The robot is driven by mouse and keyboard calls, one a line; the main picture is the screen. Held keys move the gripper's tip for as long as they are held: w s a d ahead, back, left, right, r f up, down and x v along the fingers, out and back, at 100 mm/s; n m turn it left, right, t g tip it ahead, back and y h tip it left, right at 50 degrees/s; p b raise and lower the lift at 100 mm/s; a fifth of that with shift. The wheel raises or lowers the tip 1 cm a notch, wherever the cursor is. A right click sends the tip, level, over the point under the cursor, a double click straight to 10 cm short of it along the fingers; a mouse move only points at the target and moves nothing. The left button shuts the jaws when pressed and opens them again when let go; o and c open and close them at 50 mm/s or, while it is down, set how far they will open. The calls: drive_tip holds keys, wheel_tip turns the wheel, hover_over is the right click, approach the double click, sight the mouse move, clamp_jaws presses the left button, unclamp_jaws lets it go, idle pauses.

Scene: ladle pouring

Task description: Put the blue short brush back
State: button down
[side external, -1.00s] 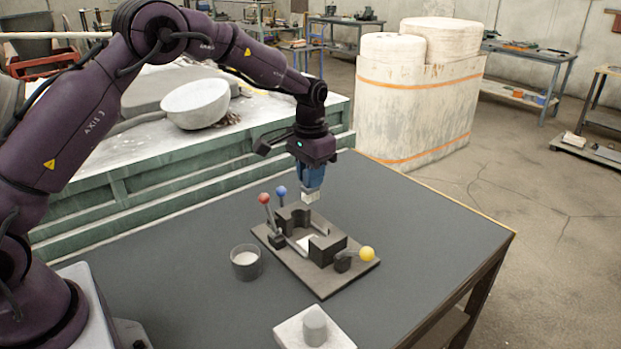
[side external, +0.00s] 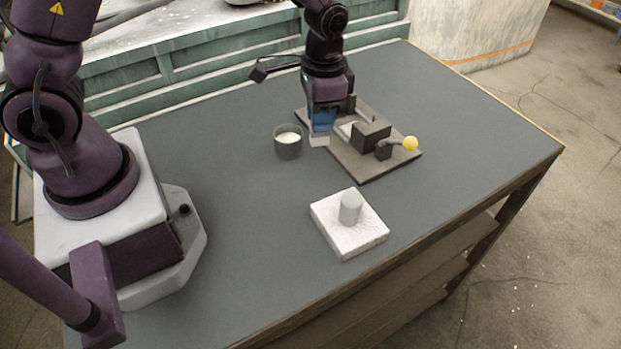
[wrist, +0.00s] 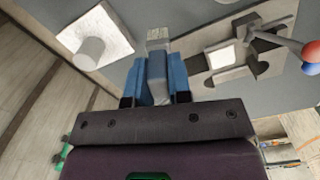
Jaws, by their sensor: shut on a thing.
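My gripper (side external: 321,117) is shut on the brush, whose short pale tip (side external: 319,140) points down over the table between the cup and the dark fixture. In the wrist view, my gripper (wrist: 156,80) has its blue fingers on either side of the brush's grey body. The pale, block-like brush end (wrist: 157,38) sticks out past the fingertips. I cannot tell whether the tip touches the table. No blue shows on the brush itself apart from the blue fingers around it.
A cup (side external: 288,150) with white contents stands just left of my gripper. The dark fixture (side external: 375,169) with a yellow-knobbed lever (side external: 410,143) lies right. A white block (side external: 347,240) with a grey cylinder (side external: 350,207) stands in front.

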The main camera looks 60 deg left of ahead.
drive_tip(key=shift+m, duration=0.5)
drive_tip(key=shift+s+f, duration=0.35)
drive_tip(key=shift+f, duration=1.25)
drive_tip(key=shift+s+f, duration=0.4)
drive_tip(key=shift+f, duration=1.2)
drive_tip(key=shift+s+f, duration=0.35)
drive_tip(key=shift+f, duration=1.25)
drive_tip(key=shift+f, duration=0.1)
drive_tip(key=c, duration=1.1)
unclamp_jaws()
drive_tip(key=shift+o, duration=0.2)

....

To do: Without the images, write out each line of the data verbatim.

Written reply:
The robot is driven by mouse and keyboard calls, one a line; the main picture is the screen. Held keys move the gripper's tip for as long as they are held: w s a d ahead, back, left, right, r f up, down and x v along the fingers, out and back, at 100 mm/s; n m turn it left, right, t g tip it ahead, back and y h tip it left, right at 50 degrees/s; p b raise and lower the lift at 100 mm/s; a fifth of that with shift. The wheel raises or lowers the tip 1 cm a notch, wherever the cursor is. A right click sends the tip, level, over the point under the cursor, a double click straight to 10 cm short of it along the fingers; a mouse move only points at the target and moves nothing. The left button shuts the jaws when pressed and opens them again when let go; o and c open and close them at 50 mm/s or, while it is down, set how far they will open. The calls: drive_tip holds keys, wheel_tip turns the wheel, hover_over is the right click, approach the double click, sight the mouse move, clamp_jaws presses the left button, unclamp_jaws lets it go, idle pauses.

Scene: ladle pouring

Task description: Put the blue short brush back
State: button down
[side external, -1.00s] 
[side external, +0.00s] 
[wrist, +0.00s] 
Jaws, by their sensor: shut on a thing.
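My gripper (side external: 321,117) is shut on the brush, whose short pale tip (side external: 319,140) points down over the table between the cup and the dark fixture. In the wrist view, my gripper (wrist: 156,80) has its blue fingers on either side of the brush's grey body. The pale, block-like brush end (wrist: 157,38) sticks out past the fingertips. I cannot tell whether the tip touches the table. No blue shows on the brush itself apart from the blue fingers around it.
A cup (side external: 288,150) with white contents stands just left of my gripper. The dark fixture (side external: 375,169) with a yellow-knobbed lever (side external: 410,143) lies right. A white block (side external: 347,240) with a grey cylinder (side external: 350,207) stands in front.

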The main camera looks 60 deg left of ahead.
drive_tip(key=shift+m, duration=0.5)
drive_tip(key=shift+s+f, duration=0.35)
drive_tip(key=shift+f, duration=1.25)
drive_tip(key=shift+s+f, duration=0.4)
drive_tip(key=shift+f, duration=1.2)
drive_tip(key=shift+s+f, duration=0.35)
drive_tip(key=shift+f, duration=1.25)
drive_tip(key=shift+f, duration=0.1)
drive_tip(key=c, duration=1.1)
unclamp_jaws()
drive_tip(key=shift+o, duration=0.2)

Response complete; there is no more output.